My Reading Stack (July 2017)

My Reading Stack

These three games are about as different from one another as you can get in the traditional rpg (GM + character-monogamous players) space.

Torchbearer reimagines a genre/play style/aesthetic invented in the ’70s and ’80s. It adds some modern indie twists (incentivized nudges toward juicy drama) but its about-ness is squarely centered on the dungeon delve.

Unknown Armies has been dolled up a bit but is still fundamentally a child of the ’90s, an iconoclastic personal vision. No real tie to outside media. In fact more likely there were dreams of doing the transmedia thing, movies and toys and video game tie ins. UA isn’t “like” anything. But lots of things are like UA.

Then there’s The Veil, which is a self conscious mashup of dozens of media influences. You might sense the Burroughs influence in Unknown Armies but they never came right out and said it. Or “this game is like Neuromancer and Ghost in the Shell and Windup Girl,” which The Veil very much does.

When I get uneasy about many modern games and their slavish devotion to emulating their source material, this is what I’m thinking about. I’m stoked to run The Veil for sure. Procedurally and formally it’s a better game than the other two (fight me). And yet I’m left looking down the barrel of a lot of prep and thought about how to make it my own and not just celebrate Neuromancer, Ghost in the Shell, Windup Girl.

You know what it’s like? It’s like figuring out how to compose entirely unique music on one of those keyboards that comes with built in rhythms and instrument sounds and effects. It’d be so easy to toss off something that sounds a lot like a movie soundtrack and everyone would probably like it. I made something that sounds like Jerry Goldsmith!

This could very much be a generational thing. I get that. Might be that I was unconsciously nudging my dungeon delves toward Moria the whole time. But I don’t think so. Designs were more…meta, I think. Some designs today still drill down to the themes that underpin whole story families. Urban Shadows strikes me as enormously more meta about its subject matter than just being “like Charmed” or “like True Blood.”

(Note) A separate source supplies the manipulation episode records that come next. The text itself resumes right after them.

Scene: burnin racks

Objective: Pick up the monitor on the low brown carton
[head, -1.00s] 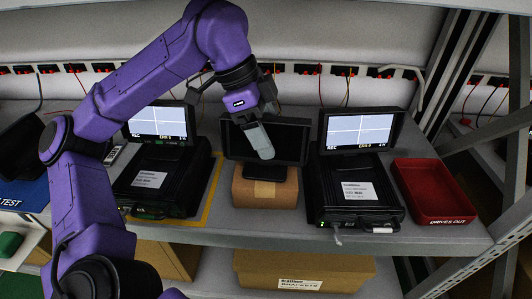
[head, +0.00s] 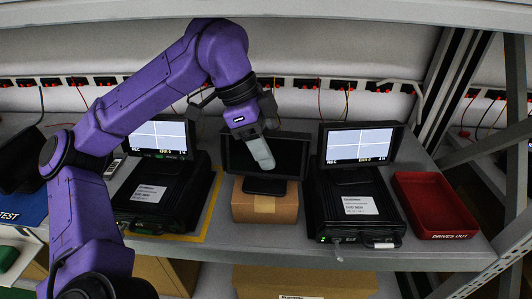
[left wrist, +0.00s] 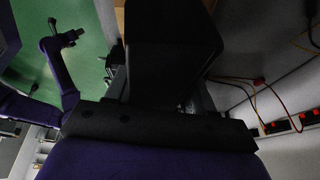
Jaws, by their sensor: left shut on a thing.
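The dark monitor (head: 293,155) has a blank black screen and a small black foot (head: 266,187). It stands upright over the low brown carton (head: 262,210); any gap between foot and carton cannot be made out. My left gripper (head: 260,150) comes down from above and is shut on the monitor, a grey finger lying over the screen's front. The left wrist view shows the dark monitor (left wrist: 172,45) between the gripper's fingers. My right gripper (left wrist: 70,38) shows small and dark at the upper left of that view; its jaws are unclear.
Black units with lit screens stand close on the left (head: 160,190) and right (head: 355,205) of the carton. A red tray (head: 433,205) sits at the shelf's right end, near a metal upright. Another carton (head: 305,280) is below. Cables hang along the back wall.

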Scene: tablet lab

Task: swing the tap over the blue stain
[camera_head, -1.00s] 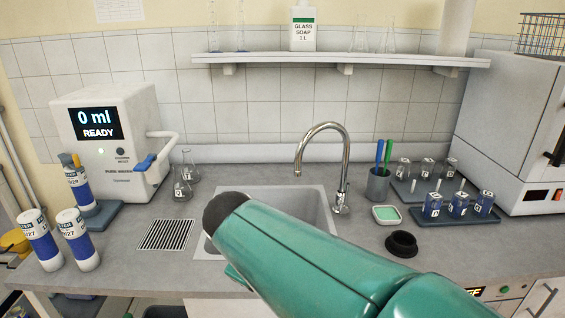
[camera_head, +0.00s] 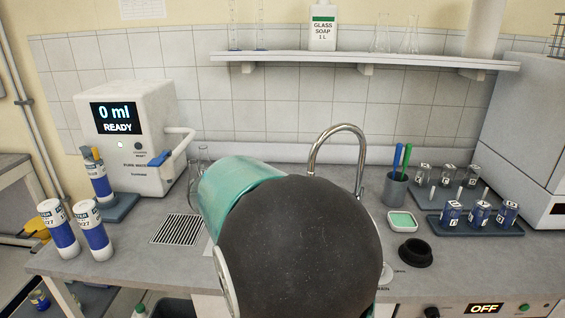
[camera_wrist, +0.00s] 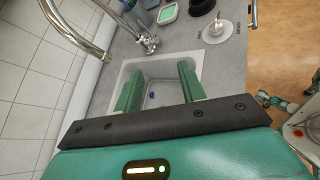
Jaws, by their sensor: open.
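The chrome tap (camera_head: 361,160) has a high curved spout and stands at the back of the sink; the arm hides its base in the head view. In the wrist view the tap (camera_wrist: 72,30) is at upper left, with its spout end near the sink's left edge. The blue stain (camera_wrist: 152,95) is a small spot on the floor of the pale sink (camera_wrist: 160,64), seen between my fingers. The spout end is to the left of the stain in that view. My gripper (camera_wrist: 160,72) is open and empty over the sink, apart from the tap.
A water machine (camera_head: 130,130) and bottles (camera_head: 60,230) stand at the left. A pen cup (camera_head: 396,190), a green soap dish (camera_head: 402,221), a black ring (camera_head: 415,252) and a vial rack (camera_head: 475,224) are right of the tap. A shelf (camera_head: 365,60) runs above.

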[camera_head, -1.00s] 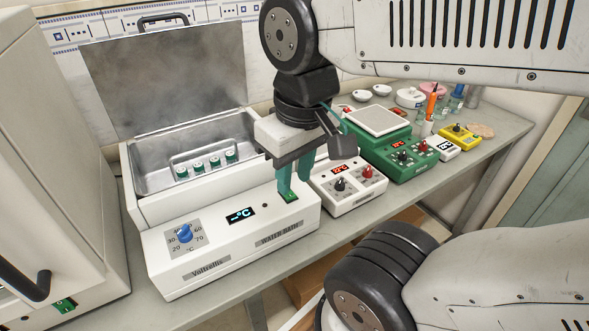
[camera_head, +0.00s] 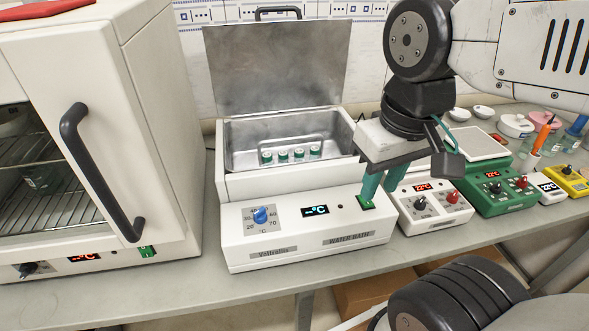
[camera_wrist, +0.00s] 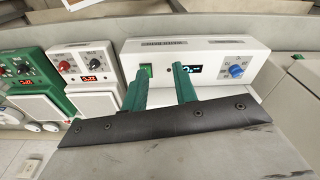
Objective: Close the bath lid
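The water bath (camera_head: 290,236) is a white box with a blue dial, a dark display showing "--°C" and a green switch (camera_head: 367,203). Its grey metal lid (camera_head: 275,65) stands open, tilted back behind the basin, with a black handle (camera_head: 278,12) at its top edge. Several green-capped vials (camera_head: 283,157) sit in the open steel basin. My gripper (camera_head: 379,193) has its two teal fingers apart and empty, above the front right of the bath by the switch. In the wrist view, the fingers (camera_wrist: 160,90) point at the bath's front panel (camera_wrist: 205,50); contact with the switch cannot be told.
A white oven (camera_head: 150,190) with a black handle stands close on the left. A white controller (camera_head: 432,205), a green stirrer unit (camera_head: 498,188) and a yellow device (camera_head: 568,181) stand to the right. Clear bench (camera_head: 215,270) runs along the front.

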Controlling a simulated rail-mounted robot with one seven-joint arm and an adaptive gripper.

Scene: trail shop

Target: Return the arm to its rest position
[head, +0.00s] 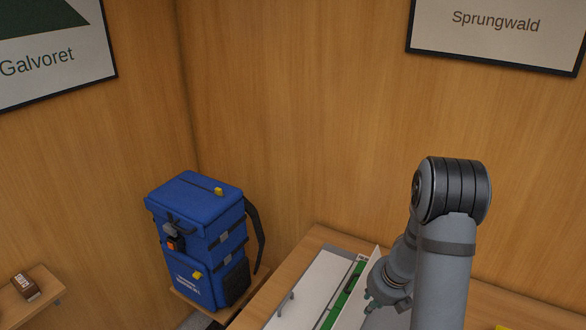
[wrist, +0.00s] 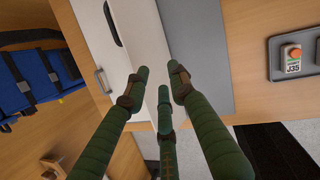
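My gripper (head: 369,302) shows at the lower right of the head view, low beside a tilted white panel (head: 362,279). My arm reaches down to it and partly hides it. In the wrist view three green fingers of the gripper (wrist: 160,86) reach inward with their tips apart. The gripper looks open, and I see nothing clamped between the tips. The panel's pale edge lies just beyond the fingers, and I cannot tell whether they touch it.
A white cover with a handle (head: 301,290) and a green strip (head: 344,299) lie left of my gripper on the wooden counter (head: 262,299). A blue backpack (head: 195,225) stands further left. A grey tray (wrist: 273,62) holds a small device (wrist: 292,58). Wooden walls rise behind.

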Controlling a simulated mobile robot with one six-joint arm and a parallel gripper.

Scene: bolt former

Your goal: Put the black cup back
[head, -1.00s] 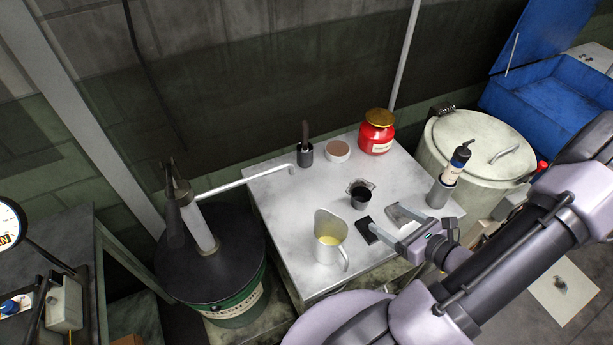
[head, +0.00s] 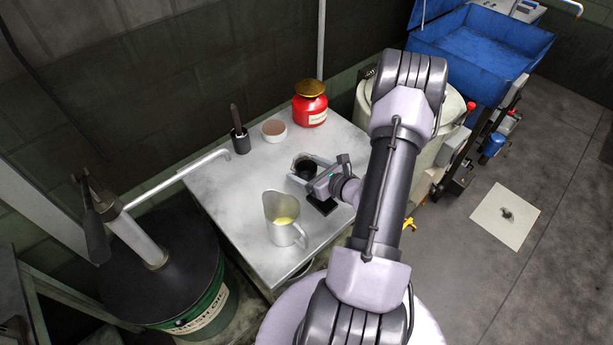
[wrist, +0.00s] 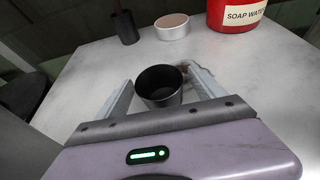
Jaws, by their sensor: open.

I have no particular suggestion here, nor am I really saying there’s a “problem” of any kind. It’s just notable to me, reading these particular volumes side by side, how many approaches there are in This Thing of Ours. How many different kinds of instruments for us to play.

0 thoughts on “My Reading Stack (July 2017)”

  1. I think that Veil’s playbooks are a strange blend of being pitched as slavish devotions so people grok them, while actually being a challenge to move beyond the source and explore a particular theme. But, Ugh, the examples are derivative.

  2. Urban Shadows is great. It does remind me of other games/media, though. When I read through US I compared it alot to my experience with Dresden Files FATE. Maybe because I needed a familiar format to map out the flow of play? It also seemed to have tools that I would of liked when running Dresden Files. Similar to how The Sprawl filled missing pieces of my experience with Shadowrun. I know other people look at US and see WoD, but maybe that’s just a learning tool for comprehension.

    I will agree that Torchbearer is obsessed with dnd B/X. So much so that if the players aren’t familiar with B/X then TB can feel mean and arbitrary. I first played B/X after running TB and it made so many things click for me. I tend to prefer TB over BW because the premise is so strong. BW is the deeper experience but requires a lot of negotiation in the beginning to set up the Situation. Where as, with TB the premise is set and clear, if you have the right past experience.

    The colonial marines hack of TB where you fight Aliens is an easier sell at my table, because more people are familiar with the inspiring media. I wonder if people use media as a short cut to reach players who rarely open up rulebooks and wouldn’t find a grip on rule nuance. When I sell people on BitD I def mention Thief/Dishonored.

  3. I sense Fraser Simons​ could give some pointers on the prep side of things…

    Aaron Berger​ I keep forgetting that colonial marines hack. That might be a fantastic way to get that to the table for me as well.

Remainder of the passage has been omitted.